CONTENT WARNING: Rape, Incest

As longtime followers know, I’ve talked quite a bit about my interest in folklore and mythology, and for some time have been meditating on ways in which I might further incorporate this interest into my work. Over the course of the coming months, I’ll be exploring both the myths and legends that inspired the names of many of my products, and those of the ingredients themselves (seriously, there is some fabulously interesting folklore about plants!) in a series I’m calling “The Folklore Files.” 

I’m happy to kick off the series with the goddess Persephone, the inspiration behind my charcoal soap, the daughter of Demeter and Zeus, and who is generally referred to as the Queen of the Underworld. While I understand that I’m bringing a 21st century perspective to texts from the 6th to 7th centuries BC, it’s incredibly difficult to read any classical Greek mythology without feeling like it should have a trigger warning. The Homeric “Ode to Demeter” is no different, telling the story of Persephone’s abduction by Hades to the Underworld. 

While out picking flowers, Persephone is particularly drawn to a narcissus. Perhaps this is a subtle condemnation of her perceived vanity, for unfortunately, this particular narcissus was laid as a trap, and when she plucks it, she is promptly abducted by Hades, Zeus’s brother and Persephone’s uncle. (Side note: while incest is rampant in ancient mythology, this seems to be the least of it, as some accounts credit Zeus as the father of Persephone’s son Zagreus.)

Gian Lorenzo Bernini, The Rape of Prosperina, 1621-1622

As translated by Gregory Nagy (link), the hymn makes specific reference to Persephone “being taken, against her will,” and as Hades rides off with her in his chariot, she cries out for help. Hecate (a goddess often associated with witchcraft and magic) and Demeter hear her cries and search for her, but their concerns are dismissed by the sun god Helios. Helios relays that Zeus gave Persephone to Hades, and that Demeter should be thrilled to have Hades as a son-in-law.

Demeter is overtaken with grief at the abduction of her daughter, and blights the earth so that it remains winter. (Also, it should be mentioned that Homer really goes on about how Demeter, during this period of grieving, appears as “an old woman who had lived through many years and who is deprived of giving childbirth and of the gifts of Aphrodite…,” which just… WTF?) 

After some time, Zeus becomes upset that, as a result of Demeter causing a perpetual winter, humans aren’t giving him offerings, and so he sends Hermes to retrieve Persephone from his brother. Just before she leaves, Hades feeds Persephone some pomegranate seeds, a link to the Underworld.

Demeter and Hecate are overjoyed at Persephone’s return, the latter becoming Persephone’s “attendant and substitute queen,” and Persephone shares the full story of her captivity with the goddesses.

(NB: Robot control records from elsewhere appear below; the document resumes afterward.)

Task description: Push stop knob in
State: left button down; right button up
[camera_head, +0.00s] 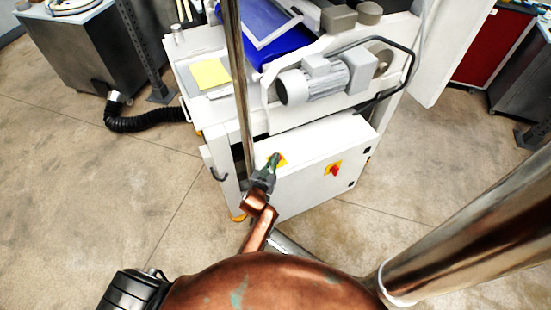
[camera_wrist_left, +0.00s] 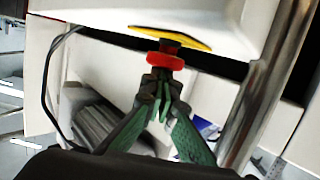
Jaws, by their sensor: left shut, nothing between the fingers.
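The stop knob is a red mushroom button (camera_wrist_left: 165,62) on a yellow round plate (camera_wrist_left: 190,39) in the left wrist view. The yellow plate also shows in the head view (camera_head: 282,162), on the white machine cabinet's front; there my gripper hides most of the knob. My left gripper (camera_head: 273,162) is shut and empty, with green fingers. In the left wrist view its fingertips (camera_wrist_left: 162,80) meet right at the knob's face, in line with it. I cannot tell whether they touch or whether the knob is pressed in. My right gripper is not in view.
A red rotary switch on a yellow plate (camera_head: 334,169) sits to the right on the white cabinet (camera_head: 310,190). A grey motor (camera_head: 315,80) is above. A black hose (camera_head: 145,123) lies at the left. The floor (camera_head: 110,210) left of the machine is clear.

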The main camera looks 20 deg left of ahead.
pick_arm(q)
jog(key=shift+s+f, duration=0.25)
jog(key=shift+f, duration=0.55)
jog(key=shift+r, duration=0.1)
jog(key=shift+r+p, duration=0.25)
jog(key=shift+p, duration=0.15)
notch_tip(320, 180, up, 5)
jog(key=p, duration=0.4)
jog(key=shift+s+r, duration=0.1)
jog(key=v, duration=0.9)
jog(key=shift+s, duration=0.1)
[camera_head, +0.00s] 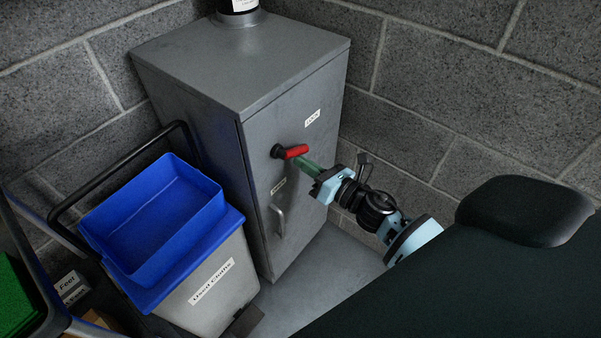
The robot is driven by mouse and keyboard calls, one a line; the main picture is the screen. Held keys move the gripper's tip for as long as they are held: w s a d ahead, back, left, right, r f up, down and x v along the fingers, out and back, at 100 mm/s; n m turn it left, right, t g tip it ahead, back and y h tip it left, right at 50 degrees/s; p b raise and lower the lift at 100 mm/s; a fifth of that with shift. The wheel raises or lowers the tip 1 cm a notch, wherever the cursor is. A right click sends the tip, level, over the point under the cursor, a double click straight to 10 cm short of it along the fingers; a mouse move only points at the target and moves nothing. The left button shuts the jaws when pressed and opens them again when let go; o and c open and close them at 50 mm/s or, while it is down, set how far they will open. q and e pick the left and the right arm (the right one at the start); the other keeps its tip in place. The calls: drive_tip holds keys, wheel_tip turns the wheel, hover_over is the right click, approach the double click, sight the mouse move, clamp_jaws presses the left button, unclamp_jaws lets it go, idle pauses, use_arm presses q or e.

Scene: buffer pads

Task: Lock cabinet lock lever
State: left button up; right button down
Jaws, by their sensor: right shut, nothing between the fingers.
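A grey metal cabinet (229,63) stands in the corner with its door facing right. Its lock lever (293,152) has a red handle on a black pivot and points to the right, roughly level. My right gripper (307,165) is shut with nothing between its fingers. Its greenish fingertips are at or just below the red handle's outer end; I cannot tell whether they touch it. My left gripper is not in view.
A grey bin with a blue tray (150,215) and black push handle stands left of the cabinet. A small door handle (279,220) sits below the lever. Block walls (470,80) close in behind. Grey floor (325,275) is free before the door.

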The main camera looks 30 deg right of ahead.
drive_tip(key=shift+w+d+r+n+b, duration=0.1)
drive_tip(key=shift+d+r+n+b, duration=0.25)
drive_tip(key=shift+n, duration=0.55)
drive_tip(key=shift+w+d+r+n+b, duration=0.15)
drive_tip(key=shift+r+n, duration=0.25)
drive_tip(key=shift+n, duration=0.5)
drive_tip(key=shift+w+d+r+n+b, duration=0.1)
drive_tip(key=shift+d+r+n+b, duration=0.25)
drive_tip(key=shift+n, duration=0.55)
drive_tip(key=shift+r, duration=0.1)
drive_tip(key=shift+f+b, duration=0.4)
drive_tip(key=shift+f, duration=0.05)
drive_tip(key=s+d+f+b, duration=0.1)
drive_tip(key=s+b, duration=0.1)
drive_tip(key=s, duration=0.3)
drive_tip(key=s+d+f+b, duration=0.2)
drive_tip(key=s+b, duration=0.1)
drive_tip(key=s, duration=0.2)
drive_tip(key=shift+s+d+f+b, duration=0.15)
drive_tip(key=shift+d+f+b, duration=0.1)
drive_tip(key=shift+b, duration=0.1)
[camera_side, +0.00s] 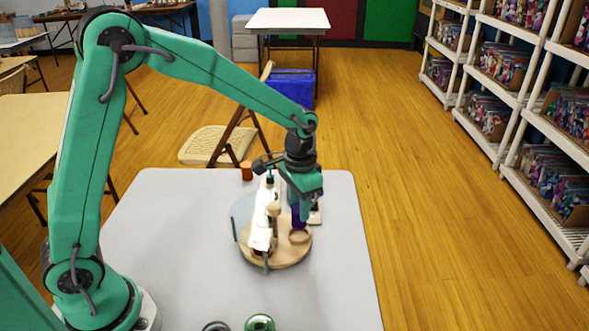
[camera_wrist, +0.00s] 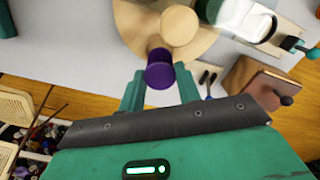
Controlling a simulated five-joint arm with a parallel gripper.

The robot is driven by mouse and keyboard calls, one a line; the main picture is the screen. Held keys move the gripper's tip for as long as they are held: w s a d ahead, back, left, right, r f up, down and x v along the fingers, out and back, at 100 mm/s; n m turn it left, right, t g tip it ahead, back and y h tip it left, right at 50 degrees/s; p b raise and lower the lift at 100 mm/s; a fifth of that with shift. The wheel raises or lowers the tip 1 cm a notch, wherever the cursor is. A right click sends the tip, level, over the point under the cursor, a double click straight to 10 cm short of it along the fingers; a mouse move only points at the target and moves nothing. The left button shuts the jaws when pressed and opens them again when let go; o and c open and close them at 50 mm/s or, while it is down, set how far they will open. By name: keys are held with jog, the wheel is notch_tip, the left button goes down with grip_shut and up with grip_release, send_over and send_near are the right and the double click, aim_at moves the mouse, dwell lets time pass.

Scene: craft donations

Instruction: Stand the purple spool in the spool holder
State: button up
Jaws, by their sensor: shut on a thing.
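The purple spool (camera_side: 297,215) is upright in the jaws of my gripper (camera_side: 303,196). In the wrist view the spool (camera_wrist: 160,73) sits between the two green fingers of my gripper (camera_wrist: 160,88). A round wooden base (camera_side: 262,262) stands on the grey table, with a small wooden ring-shaped cup (camera_side: 299,236) on its right side; this looks like the spool holder. The spool is over or just behind the cup; I cannot tell whether they touch. In the wrist view the wooden base (camera_wrist: 133,22) is beyond the spool, which partly overlaps a wooden part there.
A green round object (camera_side: 260,323) is at the front. A brown box (camera_wrist: 262,82) lies right of my gripper. The table's right front is clear.

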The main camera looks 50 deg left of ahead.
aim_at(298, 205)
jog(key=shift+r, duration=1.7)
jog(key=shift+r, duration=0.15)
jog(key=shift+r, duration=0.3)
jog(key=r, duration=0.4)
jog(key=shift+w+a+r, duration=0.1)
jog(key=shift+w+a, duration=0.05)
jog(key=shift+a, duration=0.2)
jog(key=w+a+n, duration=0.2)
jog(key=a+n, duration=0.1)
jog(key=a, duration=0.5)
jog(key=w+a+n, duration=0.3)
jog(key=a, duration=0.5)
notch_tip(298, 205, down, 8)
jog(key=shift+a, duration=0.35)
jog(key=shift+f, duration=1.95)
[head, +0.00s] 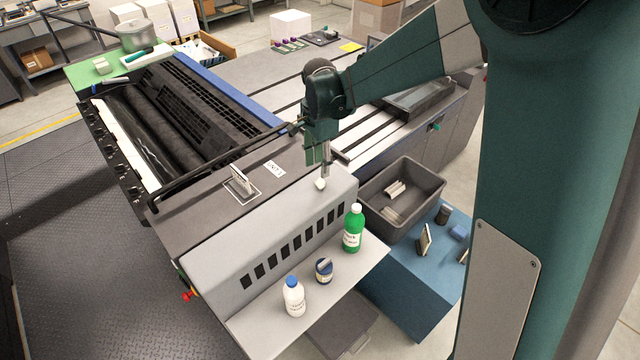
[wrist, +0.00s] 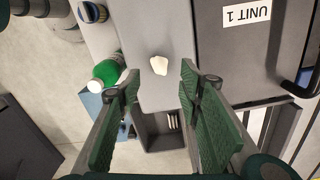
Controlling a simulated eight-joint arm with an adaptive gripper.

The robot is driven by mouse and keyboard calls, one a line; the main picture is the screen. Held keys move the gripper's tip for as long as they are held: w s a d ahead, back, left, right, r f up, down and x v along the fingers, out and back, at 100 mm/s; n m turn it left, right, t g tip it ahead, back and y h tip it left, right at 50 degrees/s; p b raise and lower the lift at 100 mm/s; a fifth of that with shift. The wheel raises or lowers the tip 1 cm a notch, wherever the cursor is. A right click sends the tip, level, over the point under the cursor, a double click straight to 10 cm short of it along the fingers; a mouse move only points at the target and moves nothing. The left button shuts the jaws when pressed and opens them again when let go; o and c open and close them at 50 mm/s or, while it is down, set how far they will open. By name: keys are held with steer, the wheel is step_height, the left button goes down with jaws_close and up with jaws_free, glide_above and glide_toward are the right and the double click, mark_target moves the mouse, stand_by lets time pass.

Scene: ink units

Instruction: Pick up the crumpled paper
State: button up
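The crumpled paper (head: 320,184) is a small white lump on the light grey top of the machine's cover, near its right end in the head view. In the wrist view the paper (wrist: 159,65) lies on the grey surface, ahead of and between the two green-padded fingers. My gripper (wrist: 160,83) is open with nothing between its fingers. In the head view my gripper (head: 322,170) points down over the paper. I cannot tell the exact height gap there.
A green bottle (head: 353,228), a blue-labelled jar (head: 324,270) and a white bottle (head: 293,297) stand on the shelf in front. A dark grey bin (head: 425,207) sits at the right on a blue cabinet (head: 405,290). A holder with cards (head: 240,182) stands left of my gripper.

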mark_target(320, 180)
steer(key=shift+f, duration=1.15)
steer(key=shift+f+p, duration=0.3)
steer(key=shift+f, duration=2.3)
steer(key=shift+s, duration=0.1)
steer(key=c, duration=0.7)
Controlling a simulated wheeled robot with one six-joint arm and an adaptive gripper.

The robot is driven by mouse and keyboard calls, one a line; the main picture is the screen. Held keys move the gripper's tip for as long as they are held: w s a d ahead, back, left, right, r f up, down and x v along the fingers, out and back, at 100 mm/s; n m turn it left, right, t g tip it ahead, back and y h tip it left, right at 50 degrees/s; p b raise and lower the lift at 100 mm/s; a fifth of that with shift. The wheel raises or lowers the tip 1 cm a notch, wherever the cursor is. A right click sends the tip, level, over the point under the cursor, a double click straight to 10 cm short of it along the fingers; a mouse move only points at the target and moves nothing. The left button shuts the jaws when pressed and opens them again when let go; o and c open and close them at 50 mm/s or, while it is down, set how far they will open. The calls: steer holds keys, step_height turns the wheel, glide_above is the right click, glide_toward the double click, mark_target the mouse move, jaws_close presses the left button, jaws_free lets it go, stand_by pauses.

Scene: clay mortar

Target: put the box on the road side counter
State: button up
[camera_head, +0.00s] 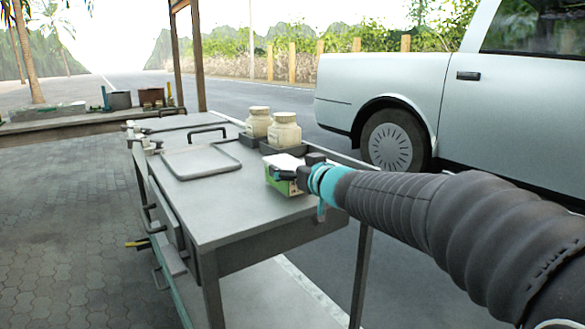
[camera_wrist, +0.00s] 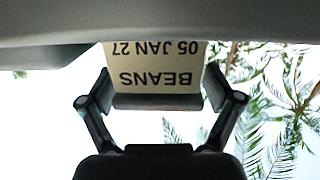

Ultimately, Zeus decrees that Persephone will be allowed to visit Demeter for a third of the year, and will live with her captor-husband for the remainder of the year, causing the annual change in seasons earthside. In other versions of the tale, it is the pomegranate seeds themselves that have bound her to the underworld, pulling her back annually.

While I may be overly tied to my contemporary interpretations, after reading the hymn I’m most struck by how foundational misogyny feels in our society, in that it could conceptually be linked to something as deeply primal as the changing of the seasons, and that after 2700 years we’re still critiquing the appearances of women (literal goddesses, no less!) and parsing the language of consent. Even 17th century Baroque sculptor Gian Lorenzo Bernini had a better grasp of the situation, when he called his sculpture depicting the abduction The Rape of Prosperina (calling her by her Roman name, pictured at right). What does it mean when we continue to call Persephone the wife of Hades, rather than his prisoner? And how can we divest ourselves from these dated narratives? 

While it most definitely was not Homer’s intention, I believe that one avenue to divestment is contained in the hymn itself— through the solidarity of women and femmes. The alliance between Hecate and Demeter is central to the narrative, their discussion of Persephone’s cries an ancient echo of modern calls to “believe women.” When we look at it through this lens, Persephone feels less like a floozy who was distracted by a pretty flower, and more like a woman who literally goes through hell and back to speak her truth.